Arizona: Arizona has grown steadily since the recession, after being especially hard hit due to the state’s housing market collapse. The state has low-income levels but also a low cost of living. It has a large retiree population but is also seeing an influx of new employers and strong population growth. Its unemployment rate has come down to 4.7% in November, well below its peak of 10.4% in 2010, but still above the national average of 3.5%. Arizona has low debt, pension, and OPEB (other postemployment benefit) levels but its pension-funded ratio is only 73% and it has not been meeting its full annual pension contributions. It has been able to achieve structural fiscal balance since fiscal 2018 between ongoing revenues and expenditures and has grown its reserves to account for 13.9% of expenditures in 2019.
California: California has a large and diverse economic base and continues to enjoy above-average GDP and employment growth. Its high cost of living has contributed to accelerated out-migration and its population growth is below the national average. The state’s unemployment rate was 3.9% in November, which was slightly above the national rate of 3.5%. It has high revenue volatility but has been able to grow its budget reserves to mitigate this exposure. Over the next three years, the state plans to make additional deposits in order to keep its reserve account at 10% of general fund revenues and expects that total budget reserves will be close to 15% by 2023. It has above-average leverage and fixed costs, but leverage burdens are far lower than the most heavily burdened states. Its pension-funded ratio is moderate at 71%.
Colorado: Colorado has a broad and diverse economy, with better-than-average income, employment, and population trends. Its population growth exceeds national averages and it enjoys a very low unemployment rate of 2.6%, much stronger than the national rate. It has low debt and OPEB levels but has weak pension-funded levels of 44%. Its reserves are projected to account for 8.5% of appropriations at the end of 2020, which is above the required reserve amount of 7.5%.
Idaho: While Idaho has below-average socioeconomics, it has been experiencing strong in-migration and overall growth in its economy. Idaho’s unemployment rate remained low at 2.9% in November, much lower than the national rate. The state has a history of conservative management and strong liquidity. It actually cut its income tax rate in 2018, reducing both the personal and corporate tax rates by 0.475%. Its reserves account for a strong 20% of revenues. Idaho has a low debt burden and a strong pension funded ratio of 91%.
Minnesota: Minnesota has a diverse economy and high wealth levels. Its unemployment rate was 3.3% in November, slightly below the national average of 3.5%. Fixed costs remain low for the state and its pension-funded status is solid at 81%. Despite some near-term structural budget deficits, the state has been able to build up its reserves from $266 million in 2010 to $2.5 billion in 2019. The reserves are projected to account for 10.5% of 2020 revenues.
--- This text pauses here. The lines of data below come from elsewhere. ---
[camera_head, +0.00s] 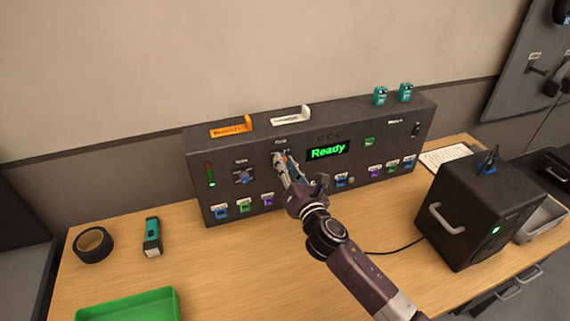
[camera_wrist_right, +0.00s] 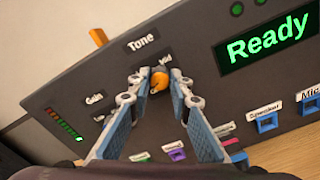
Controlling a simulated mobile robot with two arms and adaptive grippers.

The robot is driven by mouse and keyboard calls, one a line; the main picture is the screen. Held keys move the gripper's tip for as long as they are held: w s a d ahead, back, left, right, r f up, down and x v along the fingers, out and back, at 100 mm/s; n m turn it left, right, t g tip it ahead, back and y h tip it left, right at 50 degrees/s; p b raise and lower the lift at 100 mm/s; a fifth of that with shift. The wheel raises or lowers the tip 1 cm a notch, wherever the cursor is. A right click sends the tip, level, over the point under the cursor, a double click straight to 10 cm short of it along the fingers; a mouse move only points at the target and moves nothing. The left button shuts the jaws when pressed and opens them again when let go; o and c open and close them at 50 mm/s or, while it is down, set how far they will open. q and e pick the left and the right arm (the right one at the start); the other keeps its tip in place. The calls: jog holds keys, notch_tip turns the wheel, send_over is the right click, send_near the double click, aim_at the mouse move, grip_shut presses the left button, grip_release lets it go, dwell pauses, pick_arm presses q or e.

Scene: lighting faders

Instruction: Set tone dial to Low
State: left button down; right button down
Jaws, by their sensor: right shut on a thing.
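The tone dial (camera_wrist_right: 160,80) shows in the right wrist view as a small orange knob with some blue at its top, under the "Tone" label (camera_wrist_right: 143,40). A "Mid" mark (camera_wrist_right: 165,58) sits just above it, and a partly hidden mark starting "Lo" (camera_wrist_right: 98,118) is to its left. My right gripper (camera_wrist_right: 158,84) has a finger on each side of the dial and is shut on it. In the head view the right gripper (camera_head: 283,162) reaches the panel's front and mostly hides the dial. My left gripper is not in view.
The dark panel (camera_head: 225,160) has a "Ready" display (camera_head: 327,150), a "Gain" dial (camera_head: 243,176) to the left and several coloured ports along the bottom. A black box (camera_head: 470,215) stands right. Tape (camera_head: 93,244), a teal torch (camera_head: 152,237) and a green tray (camera_head: 130,305) are left.

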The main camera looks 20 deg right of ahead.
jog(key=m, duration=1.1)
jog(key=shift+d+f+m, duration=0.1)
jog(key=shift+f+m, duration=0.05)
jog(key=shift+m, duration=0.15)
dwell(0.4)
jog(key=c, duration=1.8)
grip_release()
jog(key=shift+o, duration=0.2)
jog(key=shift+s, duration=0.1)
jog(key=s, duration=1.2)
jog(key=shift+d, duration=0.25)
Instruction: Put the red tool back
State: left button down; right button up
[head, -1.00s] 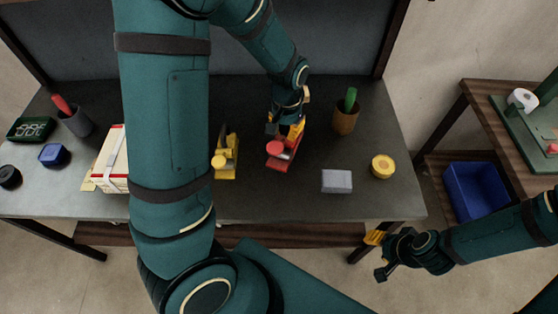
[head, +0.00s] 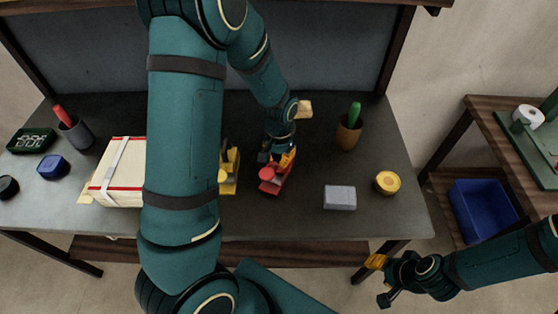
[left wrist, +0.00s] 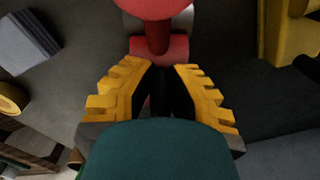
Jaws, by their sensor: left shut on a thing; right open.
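The red tool (head: 270,183) is near the middle of the workbench in the head view, just right of a similar yellow tool (head: 229,178). My left gripper (head: 281,158) is over the red tool's far end and shut on it. In the left wrist view, the red tool (left wrist: 158,45) shows a round red knob and a red body, with a dark part between my yellow fingers (left wrist: 163,78). I cannot tell whether the red tool touches the bench. My right gripper (head: 379,280) is open and empty, off the bench's front right corner.
A grey block (head: 340,197) and a yellow roll (head: 387,183) are to the right, with a brown cup (head: 348,136) behind. A strapped box (head: 120,180), blue object (head: 52,166) and grey cup (head: 76,133) are left. A blue bin (head: 484,210) is on the side shelf.

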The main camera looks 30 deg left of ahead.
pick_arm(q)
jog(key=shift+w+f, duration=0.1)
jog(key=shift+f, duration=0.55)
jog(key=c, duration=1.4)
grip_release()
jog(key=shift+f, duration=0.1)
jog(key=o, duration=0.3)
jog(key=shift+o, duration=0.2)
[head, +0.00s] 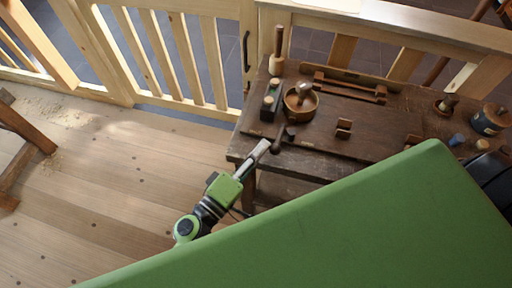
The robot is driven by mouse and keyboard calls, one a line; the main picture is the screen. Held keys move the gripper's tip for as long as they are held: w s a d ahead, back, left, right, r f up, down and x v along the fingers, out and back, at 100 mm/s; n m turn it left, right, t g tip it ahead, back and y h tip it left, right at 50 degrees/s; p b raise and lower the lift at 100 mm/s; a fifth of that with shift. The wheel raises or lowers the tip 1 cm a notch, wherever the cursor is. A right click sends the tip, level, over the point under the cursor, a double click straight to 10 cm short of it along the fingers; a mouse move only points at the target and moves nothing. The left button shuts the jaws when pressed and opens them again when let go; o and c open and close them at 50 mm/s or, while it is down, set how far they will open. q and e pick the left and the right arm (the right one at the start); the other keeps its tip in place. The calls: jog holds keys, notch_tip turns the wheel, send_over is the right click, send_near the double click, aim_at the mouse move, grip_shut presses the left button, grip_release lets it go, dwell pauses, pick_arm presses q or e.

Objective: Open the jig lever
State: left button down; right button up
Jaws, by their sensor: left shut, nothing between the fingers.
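The jig lever appears to be the small dark handle (281,137) at the front left edge of the workbench, with a rounded end; it is too small to tell its exact position. My left gripper (264,146) reaches up from the lower left to the bench's front left corner. Its fingers are shut and empty, with the tips close beside the dark handle; I cannot tell whether they touch. My right gripper is not in view.
The dark wooden workbench (386,140) carries a round wooden bowl (300,104), a black and green block (270,101), a mallet (278,50), a wooden rack (350,88) and a small wooden stand (344,128). A large green surface hides the lower right. Open plank floor lies left.

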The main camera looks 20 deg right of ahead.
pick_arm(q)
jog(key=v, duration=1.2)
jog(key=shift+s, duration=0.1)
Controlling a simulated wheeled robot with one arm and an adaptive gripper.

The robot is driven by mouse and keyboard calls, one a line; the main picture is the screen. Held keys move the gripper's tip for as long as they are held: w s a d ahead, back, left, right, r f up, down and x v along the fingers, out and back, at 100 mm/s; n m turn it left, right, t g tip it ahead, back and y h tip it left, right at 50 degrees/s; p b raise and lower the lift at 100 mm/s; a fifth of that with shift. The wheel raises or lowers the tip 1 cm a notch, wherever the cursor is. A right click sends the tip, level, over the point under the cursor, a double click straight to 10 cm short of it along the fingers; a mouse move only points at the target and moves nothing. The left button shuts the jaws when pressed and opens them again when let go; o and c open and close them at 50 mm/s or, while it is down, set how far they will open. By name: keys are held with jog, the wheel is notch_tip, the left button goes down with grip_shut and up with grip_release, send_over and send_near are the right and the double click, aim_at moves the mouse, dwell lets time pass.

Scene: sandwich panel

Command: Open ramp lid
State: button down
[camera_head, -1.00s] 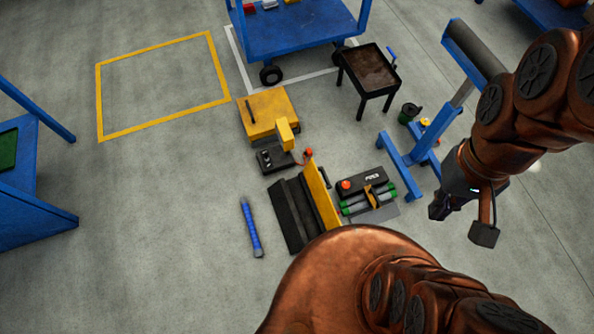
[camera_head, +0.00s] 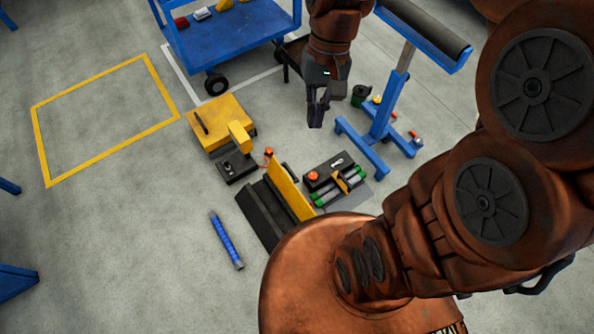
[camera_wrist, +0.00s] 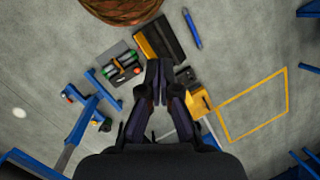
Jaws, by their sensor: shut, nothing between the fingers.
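A black, ramp-like unit (camera_head: 262,215) lies on the floor just in front of my base, with an upright yellow plate (camera_head: 291,194) along its right side. It also shows in the wrist view (camera_wrist: 155,42), beyond my fingertips. I cannot tell which part is the ramp lid. My gripper (camera_head: 316,122) points down, above and behind these things, near the blue stand. It is shut and empty, apart from everything. In the wrist view my gripper (camera_wrist: 157,66) shows its fingertips together, covering part of the floor near the yellow plate.
A yellow box (camera_head: 212,130) and a black control box (camera_head: 237,168) lie behind the ramp unit. A black kit with green-ended tubes (camera_head: 340,178) is on its right. A blue roller stand (camera_head: 383,112) and blue cart (camera_head: 225,38) stand behind.

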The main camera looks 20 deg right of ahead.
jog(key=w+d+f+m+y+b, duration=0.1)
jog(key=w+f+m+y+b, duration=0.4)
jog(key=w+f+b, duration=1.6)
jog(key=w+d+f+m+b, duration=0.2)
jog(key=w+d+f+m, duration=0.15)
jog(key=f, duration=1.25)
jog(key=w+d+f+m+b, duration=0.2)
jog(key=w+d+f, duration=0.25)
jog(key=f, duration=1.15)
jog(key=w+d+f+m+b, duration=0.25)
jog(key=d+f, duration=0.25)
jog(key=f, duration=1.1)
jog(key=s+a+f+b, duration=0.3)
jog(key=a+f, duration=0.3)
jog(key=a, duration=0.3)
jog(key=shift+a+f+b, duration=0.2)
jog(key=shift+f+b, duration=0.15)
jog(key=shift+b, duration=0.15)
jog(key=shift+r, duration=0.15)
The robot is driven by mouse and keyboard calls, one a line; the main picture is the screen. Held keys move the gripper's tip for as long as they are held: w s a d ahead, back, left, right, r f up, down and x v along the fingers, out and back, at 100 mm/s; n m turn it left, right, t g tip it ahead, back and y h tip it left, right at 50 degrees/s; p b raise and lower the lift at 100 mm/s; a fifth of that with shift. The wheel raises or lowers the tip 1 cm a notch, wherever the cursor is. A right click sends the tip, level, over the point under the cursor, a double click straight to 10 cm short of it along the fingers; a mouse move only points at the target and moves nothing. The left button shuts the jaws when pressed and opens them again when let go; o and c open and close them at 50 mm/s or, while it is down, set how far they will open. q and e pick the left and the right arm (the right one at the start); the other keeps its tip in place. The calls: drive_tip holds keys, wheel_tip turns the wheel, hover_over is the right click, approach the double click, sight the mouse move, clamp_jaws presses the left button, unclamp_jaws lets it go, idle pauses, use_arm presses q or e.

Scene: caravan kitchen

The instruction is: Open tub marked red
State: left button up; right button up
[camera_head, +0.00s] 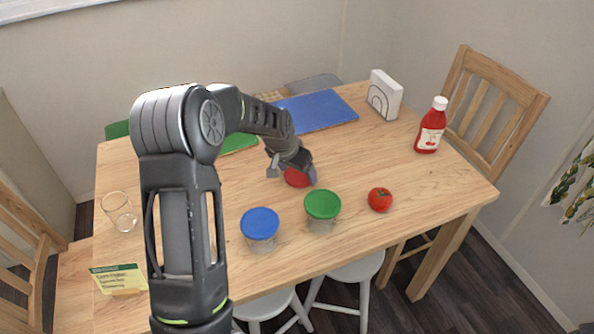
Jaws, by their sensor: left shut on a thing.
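A red round lid (297,179) is at the middle of the table, partly covered by my left gripper (289,171). My left gripper reaches down onto it from above and is shut on it. I cannot make out a tub body under the red lid. A tub with a blue lid (260,223) and a tub with a green lid (322,205) stand upright near the table's front edge, with clear bodies and lids on. My right gripper is not in view.
On the wooden table (400,160) are a tomato (380,199), a ketchup bottle (431,126), a napkin holder (384,95), a blue mat (318,111), a green mat (238,143), a glass (119,211) and a card (118,280). The right middle of the table is clear.

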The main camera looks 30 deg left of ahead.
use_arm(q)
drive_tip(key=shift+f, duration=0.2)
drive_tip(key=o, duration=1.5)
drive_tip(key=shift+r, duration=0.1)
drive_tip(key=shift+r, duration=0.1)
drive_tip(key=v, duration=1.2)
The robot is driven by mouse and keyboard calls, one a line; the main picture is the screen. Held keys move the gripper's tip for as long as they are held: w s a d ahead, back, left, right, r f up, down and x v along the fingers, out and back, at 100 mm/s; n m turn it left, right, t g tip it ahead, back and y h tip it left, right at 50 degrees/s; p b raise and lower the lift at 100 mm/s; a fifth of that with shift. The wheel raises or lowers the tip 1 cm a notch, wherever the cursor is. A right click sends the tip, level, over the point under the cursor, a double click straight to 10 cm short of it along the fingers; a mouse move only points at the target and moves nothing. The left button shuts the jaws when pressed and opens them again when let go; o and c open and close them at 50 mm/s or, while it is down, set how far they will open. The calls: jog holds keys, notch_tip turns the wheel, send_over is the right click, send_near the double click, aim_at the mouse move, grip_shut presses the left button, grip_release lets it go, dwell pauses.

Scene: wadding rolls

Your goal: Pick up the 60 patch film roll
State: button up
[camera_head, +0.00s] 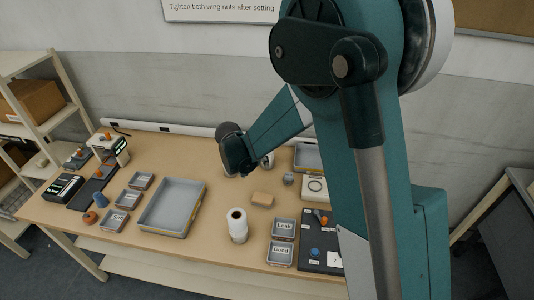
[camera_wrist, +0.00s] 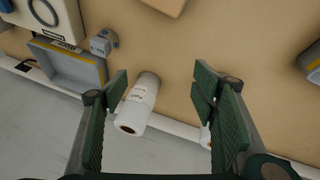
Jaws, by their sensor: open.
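In the wrist view a white roll (camera_wrist: 140,102) with a dark core hole and printed label lies between my open fingers, nearer the left one. Its label is too small to read surely. Part of a second white roll (camera_wrist: 206,136) shows behind the right finger. My gripper (camera_wrist: 162,84) is empty, its two green pads spread wide. In the head view a white roll (camera_head: 237,226) stands upright at the table's front. One white roll (camera_head: 267,160) shows partly at the back, beside my arm's dark end. I cannot tell which is the 60 patch film roll.
A large grey tray (camera_head: 146,222) is left of the front roll. A grey tray (camera_wrist: 78,70) is close to my left finger. A wall stands behind.

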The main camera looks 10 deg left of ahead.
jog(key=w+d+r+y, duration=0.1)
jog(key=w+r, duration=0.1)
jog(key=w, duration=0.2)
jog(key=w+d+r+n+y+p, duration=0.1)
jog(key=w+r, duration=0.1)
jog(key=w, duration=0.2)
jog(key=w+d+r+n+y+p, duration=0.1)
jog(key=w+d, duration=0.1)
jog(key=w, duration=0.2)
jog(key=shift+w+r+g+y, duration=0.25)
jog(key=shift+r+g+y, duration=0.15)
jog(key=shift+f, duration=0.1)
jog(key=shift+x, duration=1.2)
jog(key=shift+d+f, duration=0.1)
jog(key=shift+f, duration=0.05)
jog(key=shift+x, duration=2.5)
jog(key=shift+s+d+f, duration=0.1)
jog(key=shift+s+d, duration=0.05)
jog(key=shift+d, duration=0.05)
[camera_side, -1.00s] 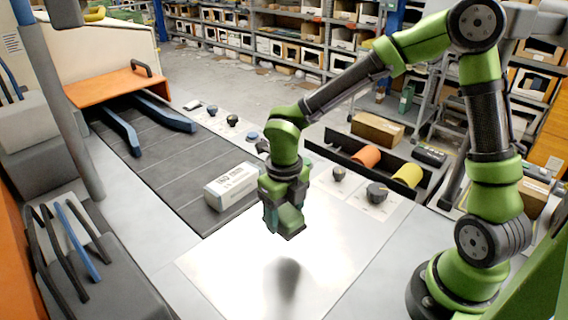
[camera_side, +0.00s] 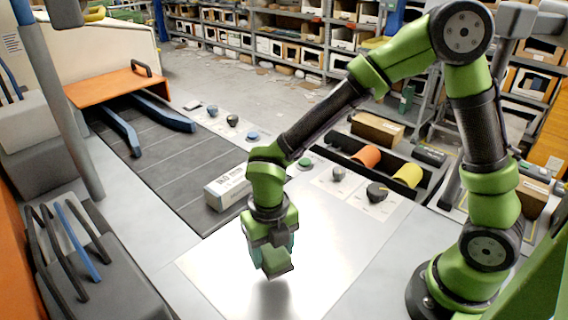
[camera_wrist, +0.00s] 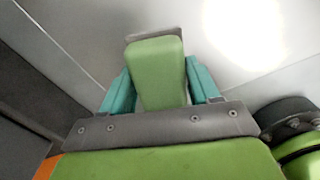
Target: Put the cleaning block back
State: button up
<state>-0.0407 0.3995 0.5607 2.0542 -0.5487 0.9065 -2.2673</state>
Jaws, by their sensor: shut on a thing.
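The cleaning block is a green block (camera_wrist: 157,72) with a dark grey pad at its far end, seen between teal fingers in the wrist view. My gripper (camera_side: 268,248) is shut on it, with one finger along each side. In the side view the block (camera_side: 275,262) points down low over the bright metal plate (camera_side: 225,285). I cannot tell whether its pad touches the plate.
A white labelled box (camera_side: 228,187) lies on the dark conveyor (camera_side: 165,160) behind my gripper. Knobs (camera_side: 377,192) stand to the right. A black tray (camera_side: 425,188) holds an orange roll (camera_side: 367,156) and a yellow roll (camera_side: 407,175). The plate's right part is clear.

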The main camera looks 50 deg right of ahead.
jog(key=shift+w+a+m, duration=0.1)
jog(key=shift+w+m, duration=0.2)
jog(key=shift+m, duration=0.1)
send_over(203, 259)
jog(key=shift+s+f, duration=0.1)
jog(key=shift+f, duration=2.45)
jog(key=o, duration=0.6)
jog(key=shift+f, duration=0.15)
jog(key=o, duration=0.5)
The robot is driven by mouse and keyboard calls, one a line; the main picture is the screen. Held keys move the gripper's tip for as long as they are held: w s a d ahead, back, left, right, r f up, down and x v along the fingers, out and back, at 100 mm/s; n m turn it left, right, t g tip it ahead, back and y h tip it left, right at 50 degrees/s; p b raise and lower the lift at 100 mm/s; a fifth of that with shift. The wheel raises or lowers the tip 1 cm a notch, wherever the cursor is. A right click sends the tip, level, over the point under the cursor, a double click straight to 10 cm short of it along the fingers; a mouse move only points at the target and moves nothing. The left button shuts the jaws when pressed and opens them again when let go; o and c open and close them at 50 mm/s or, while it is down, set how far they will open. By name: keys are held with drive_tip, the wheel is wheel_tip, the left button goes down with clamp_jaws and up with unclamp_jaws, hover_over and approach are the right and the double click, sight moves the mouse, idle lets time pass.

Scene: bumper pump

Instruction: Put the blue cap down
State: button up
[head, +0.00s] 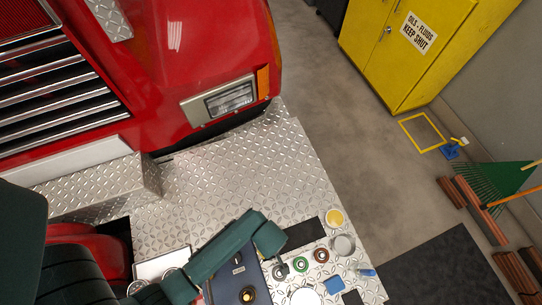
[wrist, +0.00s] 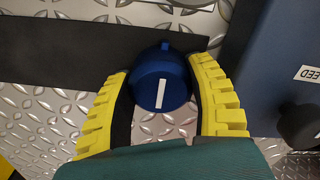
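The blue cap (wrist: 161,92) is round, with a white stripe on its top and a small tab at its rim. In the wrist view it sits between the two yellow fingers of my gripper (wrist: 161,68), which touch it on both sides. The diamond-plate bumper deck (wrist: 60,112) lies below. How high the cap is above the deck is hard to tell. In the head view my arm's green wrist covers the cap and the fingers.
A dark blue box (head: 228,287) with a label stands beside my gripper; it also shows in the wrist view (wrist: 262,70). A dark strip (head: 304,233) lies on the deck. A yellow cap (head: 335,217), a grey ring (head: 343,244) and several small parts stand right of my wrist.

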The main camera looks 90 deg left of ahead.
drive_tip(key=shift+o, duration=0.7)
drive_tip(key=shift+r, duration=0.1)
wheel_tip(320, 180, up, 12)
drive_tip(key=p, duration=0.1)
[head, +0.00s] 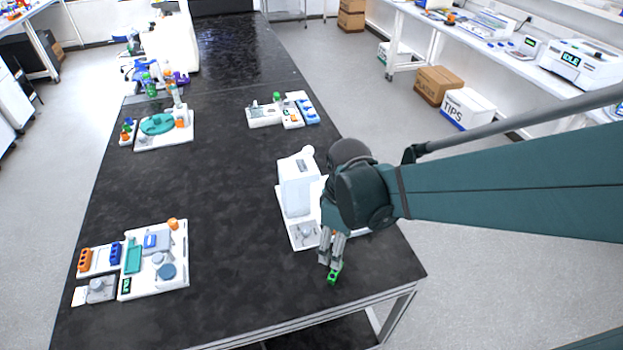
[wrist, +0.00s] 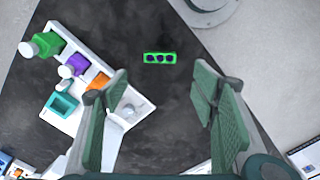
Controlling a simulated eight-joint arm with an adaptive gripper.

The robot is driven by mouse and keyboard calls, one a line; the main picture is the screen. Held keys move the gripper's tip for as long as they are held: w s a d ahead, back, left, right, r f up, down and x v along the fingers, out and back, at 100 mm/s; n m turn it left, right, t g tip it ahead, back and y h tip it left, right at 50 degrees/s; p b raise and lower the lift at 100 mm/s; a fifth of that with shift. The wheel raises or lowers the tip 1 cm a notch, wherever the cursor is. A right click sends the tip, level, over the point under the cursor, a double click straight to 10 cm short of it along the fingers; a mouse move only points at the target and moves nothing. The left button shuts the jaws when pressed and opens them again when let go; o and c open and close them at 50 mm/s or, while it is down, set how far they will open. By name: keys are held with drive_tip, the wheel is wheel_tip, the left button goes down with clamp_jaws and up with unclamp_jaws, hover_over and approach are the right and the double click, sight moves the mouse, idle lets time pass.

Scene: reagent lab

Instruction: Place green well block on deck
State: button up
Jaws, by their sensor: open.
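The green well block (wrist: 160,58) is a small bright green bar with a row of dark wells. It lies on the black bench top, apart from other things. It also shows in the head view (head: 333,277), near the bench's front right corner, just below my fingertips. My gripper (head: 332,252) is open and empty above it. In the wrist view the block appears beyond the gap between the two green-padded fingers of my gripper (wrist: 161,85), and nothing is between them. I cannot tell which white platform is the deck.
A white instrument (head: 298,185) on a white base stands close behind my gripper. A white platform (wrist: 70,122) with green, orange and purple blocks lies left of the well block. Another white platform (head: 180,275) with labware is at front left. The bench middle (head: 215,190) is clear.

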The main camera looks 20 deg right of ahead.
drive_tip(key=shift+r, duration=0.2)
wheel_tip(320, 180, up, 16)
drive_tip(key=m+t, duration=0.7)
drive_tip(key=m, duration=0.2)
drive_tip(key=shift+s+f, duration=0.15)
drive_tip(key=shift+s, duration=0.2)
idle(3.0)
New Jersey: New Jersey has a diversified economy and high wealth levels along with an educated workforce. Its unemployment rate was 3.4% in November, which was roughly in line with the national average. The state’s high cost of living has led to out-migration, as its population growth has consistently trailed the national average. The state has minimal budget flexibility given its high debt burden and rising pension burden. Despite the transferred ownership of its lottery enterprise, its pension liability remains large with a funded ratio at 38% due to not fully funding pension contributions in recent years. Its budgetary fund balance accounts for 4.3% of revenues but is budgeted to decline to 3.3% in 2020.
New York:New York has a large and diverse economy with high wealth levels. Its unemployment rate remained unchanged at 4% in November, higher than the national average of 3.5%. While the state has a diverse economy, it does have a higher-than-average reliance on financial services given its progressive income tax structure. Its Rainy Day Fund totaled $790 million at the end of 2019, which equates to 2.8% of spending. The Governor’s goal is to boost deposits to the Rainy Day Fund to bring it to 7% of spending within five years and 10% of spending within 10 years. The state has high debt levels but its conservative pension funding has resulted in a pension-funded status of 99%.
Oregon: Oregon has had steady economic growth and positive financial performance. Oregon’s economic growth has been bolstered by strong in-migration as the state’s population growth has outpaced that of the nation. Its unemployment rate was 3.9% in November, slightly higher than the national average of 3.5%. It has sound financial controls and strong liquidity with total reserves equal to 20% of revenues. In 2019, it enacted a corporate activity tax (CAT) to begin in 2020 and support $1.6 billion of dedicated K-12 and Pre-K education funding. Debt and long-term liability levels are moderate, and its pension-funded ratio is solid at 82%.
Pennsylvania: Pennsylvania has a large economic base but is a slow growing and aging state. Its unemployment rate was 4.3% in November, above the national average of 3.5%. It has a weak financial profile with a slim reserve of $25 million. The state has high debt and pension levels, resulting in high fixed costs in its budget. Its pension-funded ratio is below average at 57%.